● **The request**
Which lines include the word "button"? Copy each of them.
START Given information
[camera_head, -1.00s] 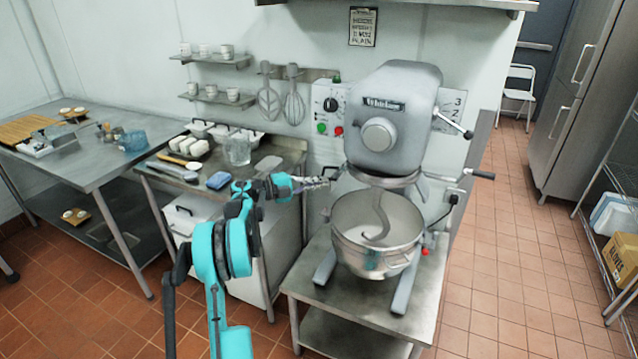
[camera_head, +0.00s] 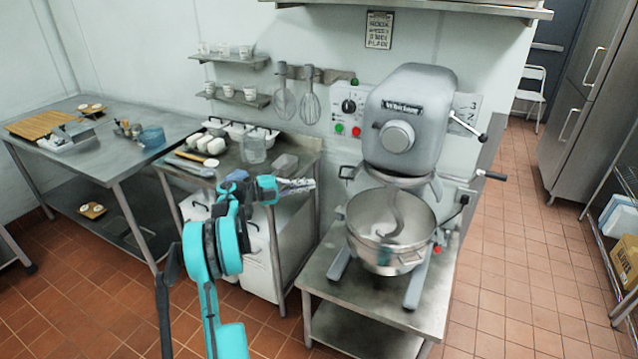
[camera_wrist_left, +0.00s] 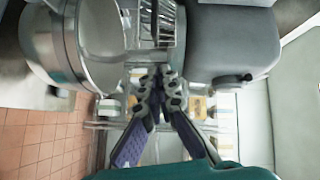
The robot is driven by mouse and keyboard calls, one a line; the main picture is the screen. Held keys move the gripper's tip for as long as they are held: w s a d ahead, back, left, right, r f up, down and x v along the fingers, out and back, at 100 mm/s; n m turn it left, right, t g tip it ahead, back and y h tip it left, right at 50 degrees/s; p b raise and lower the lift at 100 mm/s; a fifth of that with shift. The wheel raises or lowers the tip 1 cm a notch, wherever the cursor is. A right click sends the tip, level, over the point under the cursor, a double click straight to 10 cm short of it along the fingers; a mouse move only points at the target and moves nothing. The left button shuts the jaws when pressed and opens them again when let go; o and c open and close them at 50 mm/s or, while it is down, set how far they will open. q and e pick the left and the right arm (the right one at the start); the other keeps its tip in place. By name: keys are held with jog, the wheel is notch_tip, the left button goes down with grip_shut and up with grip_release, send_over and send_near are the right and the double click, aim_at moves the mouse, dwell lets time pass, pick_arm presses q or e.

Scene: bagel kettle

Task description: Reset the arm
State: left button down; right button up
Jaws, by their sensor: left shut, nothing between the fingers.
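My left arm comes in from the lower left of the head view, and its gripper (camera_head: 298,186) is held out to the right. It is in the air in front of the mixer, left of the steel bowl (camera_head: 368,232). In the left wrist view the fingers (camera_wrist_left: 163,82) meet, with nothing between them. The grey mixer (camera_head: 408,110) stands on a steel stand, with its hook hanging into the bowl. The bowl also shows at the upper left of the wrist view (camera_wrist_left: 50,50). My right gripper is not in view.
A steel side table (camera_head: 225,178) left of the mixer holds containers and a clear jug (camera_head: 254,150). A longer table (camera_head: 110,165) stands further left. Shelves (camera_head: 245,98) and whisks hang on the wall. Tiled floor on the right is open.

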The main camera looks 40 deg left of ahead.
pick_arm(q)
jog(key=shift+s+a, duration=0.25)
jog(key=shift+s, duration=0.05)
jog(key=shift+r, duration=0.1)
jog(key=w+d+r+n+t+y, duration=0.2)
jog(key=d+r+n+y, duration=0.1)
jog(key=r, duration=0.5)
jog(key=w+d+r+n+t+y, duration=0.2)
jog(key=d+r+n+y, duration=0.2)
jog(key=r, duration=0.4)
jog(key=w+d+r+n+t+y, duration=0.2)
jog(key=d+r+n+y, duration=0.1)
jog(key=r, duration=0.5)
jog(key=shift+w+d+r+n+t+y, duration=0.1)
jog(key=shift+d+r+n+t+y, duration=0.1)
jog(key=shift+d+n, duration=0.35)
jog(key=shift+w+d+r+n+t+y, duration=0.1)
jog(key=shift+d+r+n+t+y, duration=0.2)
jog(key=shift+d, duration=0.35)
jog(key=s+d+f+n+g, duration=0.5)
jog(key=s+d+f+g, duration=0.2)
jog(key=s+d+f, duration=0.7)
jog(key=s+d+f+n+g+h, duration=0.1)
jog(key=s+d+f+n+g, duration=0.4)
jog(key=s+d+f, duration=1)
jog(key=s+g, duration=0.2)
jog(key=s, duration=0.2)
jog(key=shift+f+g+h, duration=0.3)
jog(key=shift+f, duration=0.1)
END Given information
● **Reply to the exercise**
The robot is driven by mouse and keyboard calls, one a line; the main picture is the screen. Held keys move the gripper's tip for as long as they are held: w s a d ahead, back, left, right, r f up, down and x v along the fingers, out and back, at 100 mm/s; n m turn it left, right, t g tip it ahead, back and y h tip it left, right at 50 degrees/s; p b raise and lower the lift at 100 mm/s; a fifth of that with shift. The wheel raises or lowers the tip 1 cm a notch, wherever the cursor is. A right click sends the tip, level, over the point under the cursor, a double click straight to 10 cm short of it along the fingers; a mouse move only points at the target and moves nothing. The left button shuts the jaws when pressed and opens them again when let go; o and c open and close them at 50 mm/s or, while it is down, set how far they will open. q and e pick the left and the right arm (the right one at the start); the other keeps its tip in place. By name: keys are held with jog, the wheel is notch_tip, the left button goes down with grip_shut and up with grip_release, send_over and send_near are the right and the double click, aim_at moves the mouse, dwell lets time pass, pick_arm presses q or e.
State: left button down; right button up

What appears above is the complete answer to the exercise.